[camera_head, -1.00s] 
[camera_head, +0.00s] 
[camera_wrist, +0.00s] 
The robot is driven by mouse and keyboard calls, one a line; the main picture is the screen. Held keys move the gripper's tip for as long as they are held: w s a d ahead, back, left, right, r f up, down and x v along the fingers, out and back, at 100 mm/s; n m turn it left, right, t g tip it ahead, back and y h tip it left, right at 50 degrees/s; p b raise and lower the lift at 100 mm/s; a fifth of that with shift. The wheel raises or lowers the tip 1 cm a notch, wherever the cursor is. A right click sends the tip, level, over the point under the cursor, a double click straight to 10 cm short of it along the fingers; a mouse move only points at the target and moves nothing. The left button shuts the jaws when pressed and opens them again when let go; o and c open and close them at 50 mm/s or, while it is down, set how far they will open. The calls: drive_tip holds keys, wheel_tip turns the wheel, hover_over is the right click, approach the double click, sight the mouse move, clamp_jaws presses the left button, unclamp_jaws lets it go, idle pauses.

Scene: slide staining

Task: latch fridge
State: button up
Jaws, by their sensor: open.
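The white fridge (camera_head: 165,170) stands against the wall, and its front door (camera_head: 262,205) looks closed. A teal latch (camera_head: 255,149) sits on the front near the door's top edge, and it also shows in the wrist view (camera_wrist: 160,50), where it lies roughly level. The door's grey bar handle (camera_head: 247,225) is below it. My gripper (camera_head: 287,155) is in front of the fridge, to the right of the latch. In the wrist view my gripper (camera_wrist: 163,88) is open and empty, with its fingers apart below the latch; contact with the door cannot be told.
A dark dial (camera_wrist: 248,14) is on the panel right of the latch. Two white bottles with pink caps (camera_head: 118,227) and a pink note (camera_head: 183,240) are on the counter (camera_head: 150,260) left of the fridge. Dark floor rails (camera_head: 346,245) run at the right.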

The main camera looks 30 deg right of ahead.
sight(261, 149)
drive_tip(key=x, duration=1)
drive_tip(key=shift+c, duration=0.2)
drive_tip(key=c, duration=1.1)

◆ ◆ ◆ ◆ ◆ ◆ ◆

**Aim of the exercise**
Exactly reproduce every line of the data above.

**Answer to the task**
[camera_head, -1.00s] 
[camera_head, +0.00s] 
[camera_wrist, +0.00s] 
The robot is driven by mouse and keyboard calls, one a line; the main picture is the screen. Held keys move the gripper's tip for as long as they are held: w s a d ahead, back, left, right, r f up, down and x v along the fingers, out and back, at 100 mm/s; n m turn it left, right, t g tip it ahead, back and y h tip it left, right at 50 degrees/s; p b raise and lower the lift at 100 mm/s; a fifth of that with shift. The wheel raises or lowers the tip 1 cm a notch, wherever the cursor is. A right click sends the tip, level, over the point under the cursor, a double click straight to 10 cm short of it along the fingers; a mouse move only points at the target and moves nothing. The left button shuts the jaws when pressed and opens them again when let go; o and c open and close them at 50 mm/s or, while it is down, set how far they will open. The calls: drive_tip holds keys, wheel_tip turns the wheel, hover_over is the right click, approach the double click, sight the mouse move, clamp_jaws presses the left button, unclamp_jaws lets it go, idle pauses.

Scene: slide staining

Task: latch fridge
State: button up
Jaws, by their sensor: open.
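The white fridge (camera_head: 165,170) stands against the wall, and its front door (camera_head: 262,205) looks closed. A teal latch (camera_head: 255,149) sits on the front near the door's top edge, and it also shows in the wrist view (camera_wrist: 160,50), where it lies roughly level. The door's grey bar handle (camera_head: 247,225) is below it. My gripper (camera_head: 287,155) is in front of the fridge, to the right of the latch. In the wrist view my gripper (camera_wrist: 163,88) is open and empty, with its fingers apart below the latch; contact with the door cannot be told.
A dark dial (camera_wrist: 248,14) is on the panel right of the latch. Two white bottles with pink caps (camera_head: 118,227) and a pink note (camera_head: 183,240) are on the counter (camera_head: 150,260) left of the fridge. Dark floor rails (camera_head: 346,245) run at the right.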

The main camera looks 30 deg right of ahead.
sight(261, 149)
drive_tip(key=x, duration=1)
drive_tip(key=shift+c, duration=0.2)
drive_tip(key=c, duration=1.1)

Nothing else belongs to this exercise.